## Supplied information
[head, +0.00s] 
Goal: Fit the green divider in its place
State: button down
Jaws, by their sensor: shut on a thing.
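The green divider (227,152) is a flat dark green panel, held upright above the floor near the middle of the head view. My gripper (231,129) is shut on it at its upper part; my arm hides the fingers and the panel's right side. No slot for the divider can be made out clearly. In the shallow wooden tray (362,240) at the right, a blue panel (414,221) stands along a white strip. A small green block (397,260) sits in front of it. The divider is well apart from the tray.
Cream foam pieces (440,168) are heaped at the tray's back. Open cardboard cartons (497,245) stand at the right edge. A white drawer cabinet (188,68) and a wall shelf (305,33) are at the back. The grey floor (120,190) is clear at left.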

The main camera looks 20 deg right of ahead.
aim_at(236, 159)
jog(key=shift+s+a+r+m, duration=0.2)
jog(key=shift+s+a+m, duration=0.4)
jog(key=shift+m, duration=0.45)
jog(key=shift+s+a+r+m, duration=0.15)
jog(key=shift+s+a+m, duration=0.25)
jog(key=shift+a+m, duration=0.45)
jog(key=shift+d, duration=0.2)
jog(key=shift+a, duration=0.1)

## Task details
Each line of the material above needs to be quoted exactly, please.

## Answer to this problem
[head, +0.00s] 
Goal: Fit the green divider in its place
State: button down
Jaws, by their sensor: shut on a thing.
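The green divider (227,152) is a flat dark green panel, held upright above the floor near the middle of the head view. My gripper (231,129) is shut on it at its upper part; my arm hides the fingers and the panel's right side. No slot for the divider can be made out clearly. In the shallow wooden tray (362,240) at the right, a blue panel (414,221) stands along a white strip. A small green block (397,260) sits in front of it. The divider is well apart from the tray.
Cream foam pieces (440,168) are heaped at the tray's back. Open cardboard cartons (497,245) stand at the right edge. A white drawer cabinet (188,68) and a wall shelf (305,33) are at the back. The grey floor (120,190) is clear at left.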

The main camera looks 20 deg right of ahead.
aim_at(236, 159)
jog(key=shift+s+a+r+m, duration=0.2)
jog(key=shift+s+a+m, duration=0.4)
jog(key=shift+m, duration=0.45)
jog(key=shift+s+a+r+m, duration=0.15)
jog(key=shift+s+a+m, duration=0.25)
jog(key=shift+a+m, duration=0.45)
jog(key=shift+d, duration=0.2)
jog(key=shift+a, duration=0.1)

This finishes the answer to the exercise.